- What you will do
Gather every line that includes the word "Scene", please.

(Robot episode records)
== == ==

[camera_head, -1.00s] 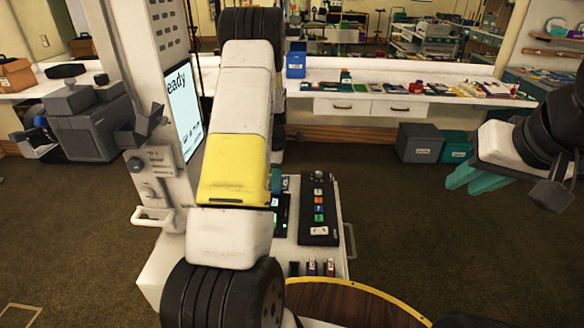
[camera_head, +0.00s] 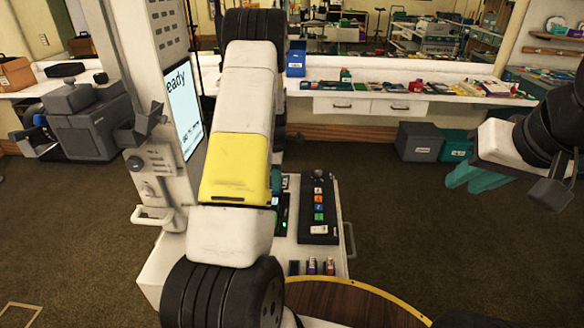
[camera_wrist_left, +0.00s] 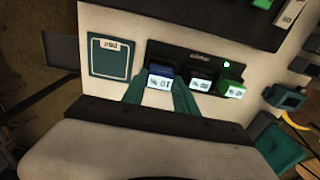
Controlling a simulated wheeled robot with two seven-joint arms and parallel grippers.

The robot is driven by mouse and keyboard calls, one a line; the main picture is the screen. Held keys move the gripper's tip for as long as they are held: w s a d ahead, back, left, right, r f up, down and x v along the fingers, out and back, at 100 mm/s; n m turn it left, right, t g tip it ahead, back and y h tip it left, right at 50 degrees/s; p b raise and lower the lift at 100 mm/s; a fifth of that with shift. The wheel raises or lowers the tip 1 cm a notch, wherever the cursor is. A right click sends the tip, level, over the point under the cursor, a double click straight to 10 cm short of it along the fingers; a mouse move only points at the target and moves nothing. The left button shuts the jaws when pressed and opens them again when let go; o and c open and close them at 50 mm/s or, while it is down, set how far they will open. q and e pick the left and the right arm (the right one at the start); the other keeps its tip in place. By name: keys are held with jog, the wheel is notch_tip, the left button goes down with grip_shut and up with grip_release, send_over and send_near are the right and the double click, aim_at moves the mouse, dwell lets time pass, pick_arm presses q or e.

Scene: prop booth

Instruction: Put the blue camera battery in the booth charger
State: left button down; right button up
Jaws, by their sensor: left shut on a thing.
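The blue battery (camera_wrist_left: 160,80) has a white label and sits at the left end of a black charger strip (camera_wrist_left: 192,60) in the left wrist view. My left gripper (camera_wrist_left: 160,86) is shut on it, one teal finger on each side. A dark battery (camera_wrist_left: 200,82) and a green battery (camera_wrist_left: 232,88) sit beside it in the strip. A green light glows above the green battery. How deep the blue battery sits is hard to tell. In the head view my left arm hides the gripper and battery. My right gripper (camera_head: 476,176) is open and empty at the right.
A dark panel with coloured blocks (camera_head: 318,208) lies on the white cart (camera_head: 170,262), right of my left arm. Several small batteries (camera_head: 312,267) stand at its front. A screen (camera_head: 183,110) reading "eady" stands at left. A round wooden top (camera_head: 345,304) is in front.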

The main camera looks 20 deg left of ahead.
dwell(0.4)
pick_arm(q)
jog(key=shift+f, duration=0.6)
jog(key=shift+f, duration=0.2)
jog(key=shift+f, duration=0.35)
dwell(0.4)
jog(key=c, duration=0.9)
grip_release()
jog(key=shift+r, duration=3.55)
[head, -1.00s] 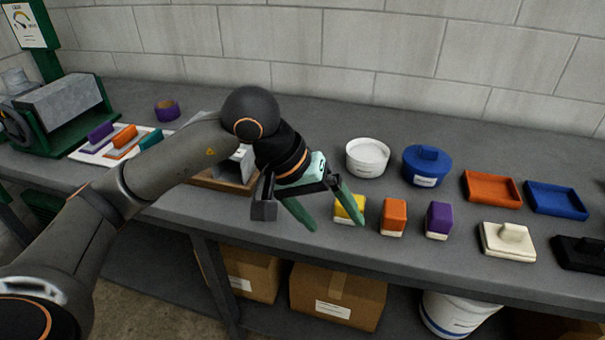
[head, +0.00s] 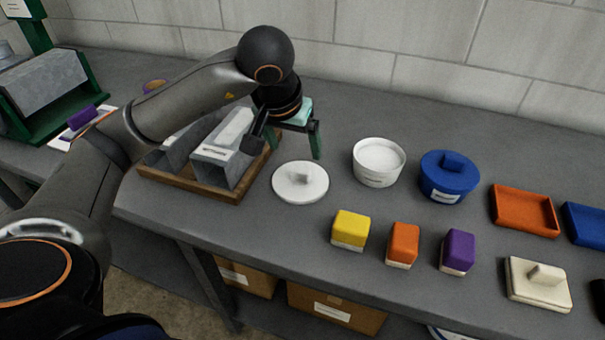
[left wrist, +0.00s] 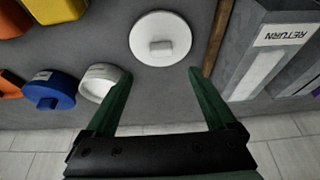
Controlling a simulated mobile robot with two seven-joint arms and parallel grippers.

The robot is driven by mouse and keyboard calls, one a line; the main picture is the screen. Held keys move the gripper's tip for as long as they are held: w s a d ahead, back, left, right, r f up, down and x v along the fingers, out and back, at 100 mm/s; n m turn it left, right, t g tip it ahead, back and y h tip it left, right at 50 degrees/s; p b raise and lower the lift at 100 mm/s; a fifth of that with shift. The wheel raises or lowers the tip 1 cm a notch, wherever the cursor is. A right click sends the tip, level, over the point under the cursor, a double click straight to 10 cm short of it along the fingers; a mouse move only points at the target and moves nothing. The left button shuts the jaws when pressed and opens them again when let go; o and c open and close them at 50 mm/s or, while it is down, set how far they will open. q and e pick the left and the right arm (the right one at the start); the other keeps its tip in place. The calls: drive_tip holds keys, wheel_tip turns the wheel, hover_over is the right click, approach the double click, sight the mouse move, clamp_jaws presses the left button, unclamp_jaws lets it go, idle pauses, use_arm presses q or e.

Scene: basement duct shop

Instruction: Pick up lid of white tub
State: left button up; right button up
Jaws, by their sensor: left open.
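The white round lid (head: 290,188) with a small block-shaped handle (head: 302,177) lies flat on the grey bench, apart from the white tub. The white tub (head: 379,165) stands uncovered to its right. My left gripper (head: 293,148) is open and empty, above the bench just behind the lid in the head view. In the left wrist view the lid (left wrist: 160,28) lies beyond the spread green fingertips (left wrist: 160,77), roughly centred between them. The white tub (left wrist: 101,82) shows there beside the left finger. My right gripper is in neither view.
A wooden tray with grey metal bins (head: 222,158) stands close left of the lid. A blue lidded tub (head: 448,177) is right of the white tub. Yellow (head: 350,228), orange (head: 403,243) and purple (head: 457,250) blocks line the front. The wall is behind.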

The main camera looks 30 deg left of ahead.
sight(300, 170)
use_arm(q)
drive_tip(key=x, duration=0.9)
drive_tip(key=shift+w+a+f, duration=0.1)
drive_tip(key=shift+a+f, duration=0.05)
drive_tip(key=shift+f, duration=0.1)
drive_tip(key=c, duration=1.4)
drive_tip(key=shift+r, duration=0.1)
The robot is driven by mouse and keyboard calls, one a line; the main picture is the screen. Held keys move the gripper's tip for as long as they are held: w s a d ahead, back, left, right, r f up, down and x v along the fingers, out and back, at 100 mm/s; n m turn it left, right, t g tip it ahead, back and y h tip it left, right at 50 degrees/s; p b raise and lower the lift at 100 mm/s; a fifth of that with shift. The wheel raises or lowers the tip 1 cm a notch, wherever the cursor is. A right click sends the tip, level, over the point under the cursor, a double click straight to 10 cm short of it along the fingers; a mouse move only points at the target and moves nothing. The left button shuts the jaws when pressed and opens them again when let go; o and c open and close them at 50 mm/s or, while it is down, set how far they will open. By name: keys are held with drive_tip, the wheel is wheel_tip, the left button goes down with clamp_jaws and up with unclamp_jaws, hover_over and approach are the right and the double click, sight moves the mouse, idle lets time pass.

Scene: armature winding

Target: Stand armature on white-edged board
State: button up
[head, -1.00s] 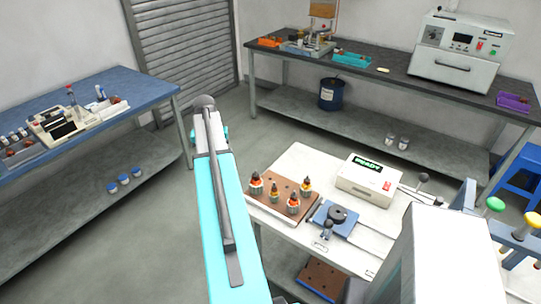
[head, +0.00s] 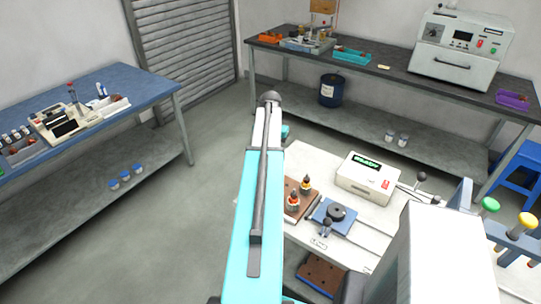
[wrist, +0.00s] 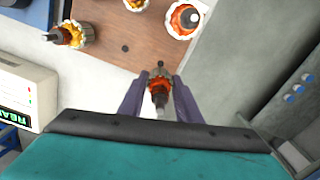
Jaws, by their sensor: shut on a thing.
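My gripper (wrist: 160,98) is shut on an armature (wrist: 160,88) with orange windings and a dark shaft, seen from above in the wrist view. The held armature is over or beside the near edge of a brown board (wrist: 105,50); I cannot tell if it touches. Several other armatures, such as this one (wrist: 183,20), stand on the board. In the head view, the board (head: 308,188) lies on the white table with two armatures visible; my arm hides its left part and the gripper. A second brown board (head: 322,278) lies lower, under the table.
A blue fixture (head: 335,218) and a white box with a green display (head: 368,177) are right of the board on the white table (head: 385,222). A blue bench (head: 95,105) stands left. Open floor lies between.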

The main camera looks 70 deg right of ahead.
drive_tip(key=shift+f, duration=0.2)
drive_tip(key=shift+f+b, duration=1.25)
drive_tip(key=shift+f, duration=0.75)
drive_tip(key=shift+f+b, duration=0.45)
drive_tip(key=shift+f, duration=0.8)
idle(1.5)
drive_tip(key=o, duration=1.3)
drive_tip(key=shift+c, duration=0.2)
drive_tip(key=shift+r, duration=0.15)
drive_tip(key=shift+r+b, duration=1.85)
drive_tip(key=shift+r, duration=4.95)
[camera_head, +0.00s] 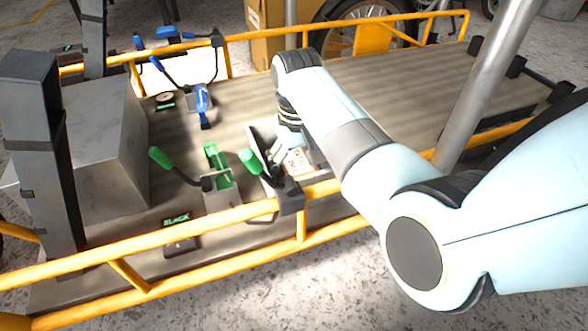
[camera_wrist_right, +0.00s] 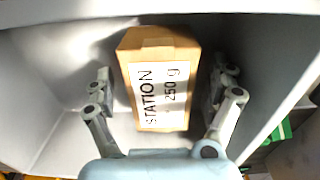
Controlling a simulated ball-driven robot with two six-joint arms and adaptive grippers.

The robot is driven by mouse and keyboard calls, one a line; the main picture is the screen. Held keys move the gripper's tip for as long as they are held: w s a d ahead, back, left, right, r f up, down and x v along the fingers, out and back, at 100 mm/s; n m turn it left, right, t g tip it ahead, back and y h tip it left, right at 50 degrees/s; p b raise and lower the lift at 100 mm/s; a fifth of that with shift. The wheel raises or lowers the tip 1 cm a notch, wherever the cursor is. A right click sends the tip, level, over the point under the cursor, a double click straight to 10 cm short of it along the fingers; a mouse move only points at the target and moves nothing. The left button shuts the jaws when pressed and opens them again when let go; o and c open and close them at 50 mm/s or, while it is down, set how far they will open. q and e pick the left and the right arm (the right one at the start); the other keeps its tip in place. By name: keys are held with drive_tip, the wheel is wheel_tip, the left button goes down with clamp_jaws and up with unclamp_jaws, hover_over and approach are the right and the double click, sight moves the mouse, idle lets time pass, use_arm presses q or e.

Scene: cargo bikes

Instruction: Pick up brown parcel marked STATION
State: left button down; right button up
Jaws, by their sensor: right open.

== == ==

- Expected answer
Scene: prop booth
Scene: basement duct shop
Scene: armature winding
Scene: cargo bikes

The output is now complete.